VRM Temperatures & Power Consumption »

Overclocking


Looking at HWInfo, EVGA has a few extra temperature sensors for CPU, VREG PWM, System, VDIMM VRM and PCH.


HWBOT Submission Link

After a few months with the Intel 13900K CPU, overclocking is fairly straight forward and hasn't changed from the previous generation. Using the 12th generation Intel processors as a guide, it is advised to keep the voltage at or below 1.35 V for long-term use. However, please do not take these applied settings as a standard, or copy the voltages to stay on the safe side, and ask on the TPU forums if you have questions related to voltages and general safety tips.

The EVGA Z790 CLASSIFIED has a number of OC tools that makes the process a bit easier. Giving the Robot OC turner a try, we can see in the Cinebench R23 results, that the score isn't bad, but the wattage... a bit extreme coming in at 430 W. The voltage readout is incorrect in the results, as software often does that. Still, it used 1.4 V to achieve this and is above what would be a good daily long term voltage.

Manual overclocking yielded better results with an all-core of 5.7 GHz and 2 Cores at 6 GHz with 1.35 V as the maximum value. 100 °C may seem on the high side, but Intel says its perfectly fine, with the KS model having the limit increased to 115 °C. Still though, regardless if this temperature is personally acceptable, cooling is a different story. Burst runs like this are fine, but aren't sustainable for long durations. Next stop would to void the warranty and delid the CPU. Maybe go with direct die cooling as well. In any case, the EVGA Z790 CLASSIFIED is perfectly capable of accommodating high CPU overclocking with minimal effort.

Memory Overclock


HWBOT Submission Link

Memory overclocking was quite a disappointment and unexpected to say the least. Before getting going into details, it needs to be noted the primary memory kit used is only binned to DDR5-7200. As such, EVGA gets a bit of leeway here because manually overclocking memory is different per brand. Most secondary and tertiary timings and PLL voltages are generally left alone in favor of the motherboards ability to pick the best settings more accurately.

Starting off with the good news. This motherboard does post DDR5-8200, meaning, if you take a well binned CPU, and have the right memory kit, its possible. Now the rest is the bad news. For those thinking DDR5-8200 is stable in Windows, it is not, though I cannot fault EVGA on that one. The highest frequency that was fully stable using the motherboard auto voltages and just XMP profile was a mere 6800 MT/s. 7200 MT/s is the highest binned kit on hand, but that failed y-cruncher 2.5 B. As such, it does not get a pass. The highest "stable" memory speed was 7600 MT/s, but that had very loose manual secondary and tertiary timings so it could pass.

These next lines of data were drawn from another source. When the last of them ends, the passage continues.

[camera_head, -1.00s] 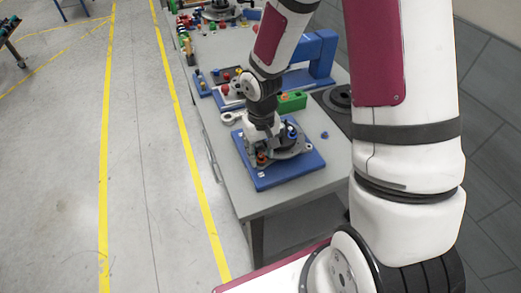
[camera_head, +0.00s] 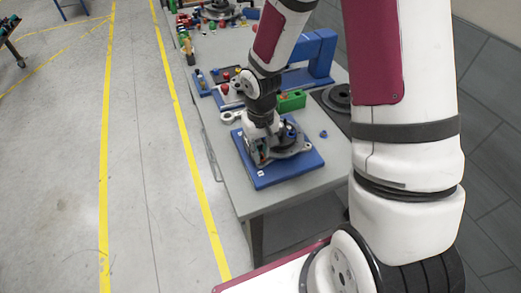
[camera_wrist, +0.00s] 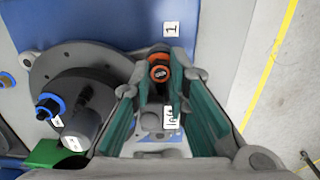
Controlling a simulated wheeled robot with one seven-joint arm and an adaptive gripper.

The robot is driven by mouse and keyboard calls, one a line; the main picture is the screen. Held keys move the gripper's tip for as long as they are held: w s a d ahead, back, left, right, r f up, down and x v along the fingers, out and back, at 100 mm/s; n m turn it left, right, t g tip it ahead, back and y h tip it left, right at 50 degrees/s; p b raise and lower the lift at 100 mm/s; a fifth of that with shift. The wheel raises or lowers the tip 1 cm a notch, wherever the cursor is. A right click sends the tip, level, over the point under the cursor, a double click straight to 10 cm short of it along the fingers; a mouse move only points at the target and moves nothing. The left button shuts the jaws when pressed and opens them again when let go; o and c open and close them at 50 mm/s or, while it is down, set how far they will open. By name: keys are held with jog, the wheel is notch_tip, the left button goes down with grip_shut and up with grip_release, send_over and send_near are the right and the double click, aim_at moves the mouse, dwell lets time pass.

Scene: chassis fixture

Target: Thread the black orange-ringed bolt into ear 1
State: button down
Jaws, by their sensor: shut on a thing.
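The black bolt with the orange ring (camera_wrist: 160,72) is between the fingertips of my gripper (camera_wrist: 159,82) in the wrist view, seen from its head end. My gripper is shut on it. It is over the ear beside the white label "1" (camera_wrist: 171,29). The fingers and the bolt head hide the ear's hole, so I cannot tell how deep the bolt sits. The grey chassis fixture (camera_wrist: 85,57) lies on a blue base plate (camera_head: 300,172).
A blue-ringed bolt (camera_wrist: 48,106) stands by a dark cylinder on the fixture. A green block (camera_head: 291,100) and a blue stand (camera_head: 322,55) are behind the plate. A small blue nut (camera_head: 323,134) lies right of it. The table's front corner (camera_head: 245,205) is bare.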

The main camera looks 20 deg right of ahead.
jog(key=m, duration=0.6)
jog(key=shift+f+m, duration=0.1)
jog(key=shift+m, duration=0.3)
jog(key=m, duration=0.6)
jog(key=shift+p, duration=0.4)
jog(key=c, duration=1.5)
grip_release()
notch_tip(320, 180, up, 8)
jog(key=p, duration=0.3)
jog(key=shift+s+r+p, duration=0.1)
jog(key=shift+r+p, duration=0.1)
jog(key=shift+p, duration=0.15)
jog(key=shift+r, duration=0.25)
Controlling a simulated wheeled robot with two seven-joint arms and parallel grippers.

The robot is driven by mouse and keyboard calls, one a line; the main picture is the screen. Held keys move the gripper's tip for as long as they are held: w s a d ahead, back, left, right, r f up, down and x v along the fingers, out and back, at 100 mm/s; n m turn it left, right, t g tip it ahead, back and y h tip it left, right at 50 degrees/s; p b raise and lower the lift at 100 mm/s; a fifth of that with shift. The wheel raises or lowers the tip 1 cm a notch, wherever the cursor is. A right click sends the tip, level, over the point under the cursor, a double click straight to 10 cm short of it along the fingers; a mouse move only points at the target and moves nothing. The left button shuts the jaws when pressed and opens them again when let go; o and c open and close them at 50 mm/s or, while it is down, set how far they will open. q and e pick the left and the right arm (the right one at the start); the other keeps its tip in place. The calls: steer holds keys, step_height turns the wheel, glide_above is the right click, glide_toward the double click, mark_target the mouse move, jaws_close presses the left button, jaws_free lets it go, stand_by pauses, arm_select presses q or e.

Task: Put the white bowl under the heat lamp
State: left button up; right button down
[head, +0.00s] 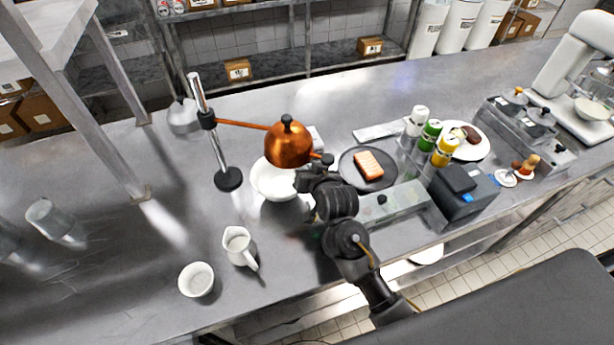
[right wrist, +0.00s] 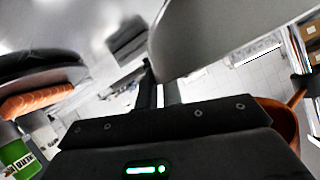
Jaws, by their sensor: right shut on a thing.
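The white bowl (head: 268,184) is below and slightly left of the copper heat lamp shade (head: 288,146) in the head view, its far right part hidden by the shade. My right gripper (head: 302,180) is at the bowl's right side, shut on its rim. In the right wrist view, the bowl's pale wall (right wrist: 225,40) rises large between and beyond the dark fingers (right wrist: 158,90), and the copper shade (right wrist: 287,125) shows close at the right edge. I cannot tell whether the bowl touches the counter. My left gripper is not in view.
The lamp's chrome post (head: 215,145) stands left of the bowl. A white jug (head: 238,245) and a small white cup (head: 196,280) are in front. A dark plate with salmon (head: 368,168), squeeze bottles (head: 430,135) and a dark box (head: 463,192) stand to the right.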

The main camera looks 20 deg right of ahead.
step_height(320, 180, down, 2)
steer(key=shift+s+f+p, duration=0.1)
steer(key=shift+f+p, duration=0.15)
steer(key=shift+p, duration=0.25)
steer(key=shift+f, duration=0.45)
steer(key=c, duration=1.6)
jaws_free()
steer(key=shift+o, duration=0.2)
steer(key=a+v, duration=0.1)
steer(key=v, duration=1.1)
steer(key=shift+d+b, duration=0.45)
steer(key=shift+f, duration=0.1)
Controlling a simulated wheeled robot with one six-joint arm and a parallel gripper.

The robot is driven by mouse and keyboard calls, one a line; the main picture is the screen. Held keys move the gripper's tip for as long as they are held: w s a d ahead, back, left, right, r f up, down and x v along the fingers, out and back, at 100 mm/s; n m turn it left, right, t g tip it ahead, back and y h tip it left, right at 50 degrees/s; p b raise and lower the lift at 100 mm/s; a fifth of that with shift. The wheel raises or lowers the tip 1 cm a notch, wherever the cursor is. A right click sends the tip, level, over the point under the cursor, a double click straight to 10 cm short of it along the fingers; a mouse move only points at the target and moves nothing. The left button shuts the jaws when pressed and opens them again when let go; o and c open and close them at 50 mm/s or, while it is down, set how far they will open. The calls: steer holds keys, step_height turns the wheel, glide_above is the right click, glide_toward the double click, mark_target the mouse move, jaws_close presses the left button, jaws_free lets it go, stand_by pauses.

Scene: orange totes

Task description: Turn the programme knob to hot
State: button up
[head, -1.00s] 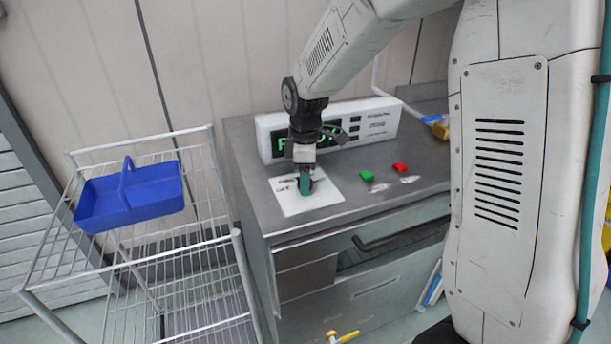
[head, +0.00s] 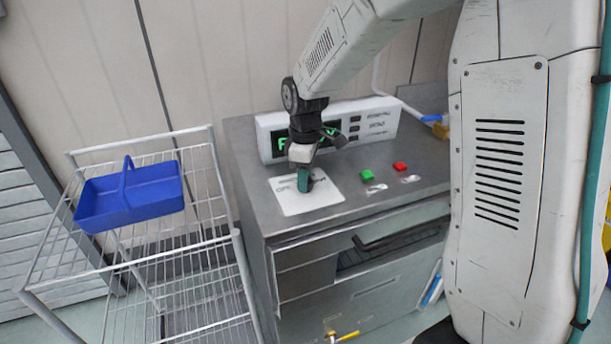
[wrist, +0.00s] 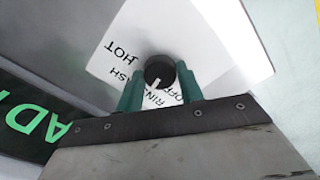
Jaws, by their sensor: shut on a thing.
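The programme knob (wrist: 158,68) is a small black dial on a white label plate (head: 330,192). In the wrist view, the plate (wrist: 205,35) carries the words HOT, WASH, RINSE and OFF, the last two partly hidden. The knob's white pointer mark is near the RINSE lettering, not at HOT; its exact setting is hard to tell. My gripper (wrist: 160,80) has its teal fingers on either side of the knob, shut on it. In the head view, my gripper (head: 304,182) points down at the plate and hides most of the knob.
A white display panel (head: 378,120) with green lettering stands behind the plate, close to my wrist. A green button (head: 367,175) and a red button (head: 400,166) are to the right on the steel top. A wire rack (head: 235,240) holding a blue caddy (head: 130,200) stands left.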

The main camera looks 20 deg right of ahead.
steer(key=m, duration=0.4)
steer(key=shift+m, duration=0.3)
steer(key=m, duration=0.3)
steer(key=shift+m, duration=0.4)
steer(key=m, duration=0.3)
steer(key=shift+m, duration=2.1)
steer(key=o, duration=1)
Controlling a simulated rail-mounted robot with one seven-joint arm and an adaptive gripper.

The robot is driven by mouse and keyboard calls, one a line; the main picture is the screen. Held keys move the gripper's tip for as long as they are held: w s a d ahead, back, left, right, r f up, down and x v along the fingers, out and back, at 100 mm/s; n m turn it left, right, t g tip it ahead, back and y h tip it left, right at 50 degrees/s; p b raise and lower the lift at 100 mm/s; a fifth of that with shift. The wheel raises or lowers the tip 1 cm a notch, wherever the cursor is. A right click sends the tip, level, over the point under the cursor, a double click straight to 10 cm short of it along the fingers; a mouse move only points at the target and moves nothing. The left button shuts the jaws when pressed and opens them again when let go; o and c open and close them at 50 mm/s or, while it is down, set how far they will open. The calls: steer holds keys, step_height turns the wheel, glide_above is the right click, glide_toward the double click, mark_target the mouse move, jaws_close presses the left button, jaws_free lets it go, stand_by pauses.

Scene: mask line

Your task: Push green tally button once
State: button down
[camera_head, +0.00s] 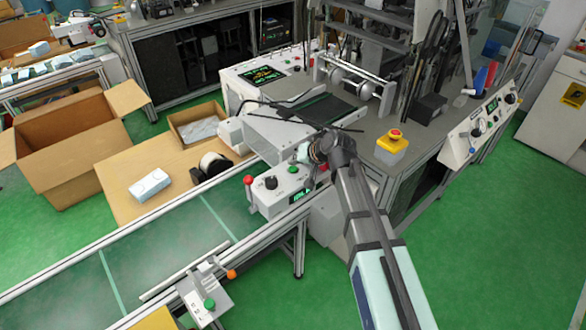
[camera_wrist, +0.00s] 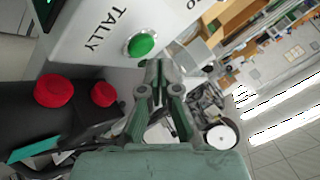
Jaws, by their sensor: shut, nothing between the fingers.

From observation, the System Agent (SA), VDD2 and VDD_TX voltages were quite different compared to other vendors. EVGA auto settings used 1.4 V for the SA, which is overkill and ends up causing stability issues too. Lowering it to 1.25 V allowed DDR5-7200 to pass y-cruncher. Overall, even with manually setting the voltages and playing with the timings, DDR5-7600 was the highest achievable and it wasn't even a good score. Using the newest BIOS 1.07 (BETA) was worse as DDR5-7800 no longer posted and would boot loop indefinitely. It is clear, some work needs to be done on the memory side with supporting CPU voltages and better auto timings for the secondary and tertiary. EVGA is extremely aggressive with these and it does give better benchmark scores and higher frames rates in games, but at the chance of not being actually stable to begin with. This is especially concerning at higher memory speeds.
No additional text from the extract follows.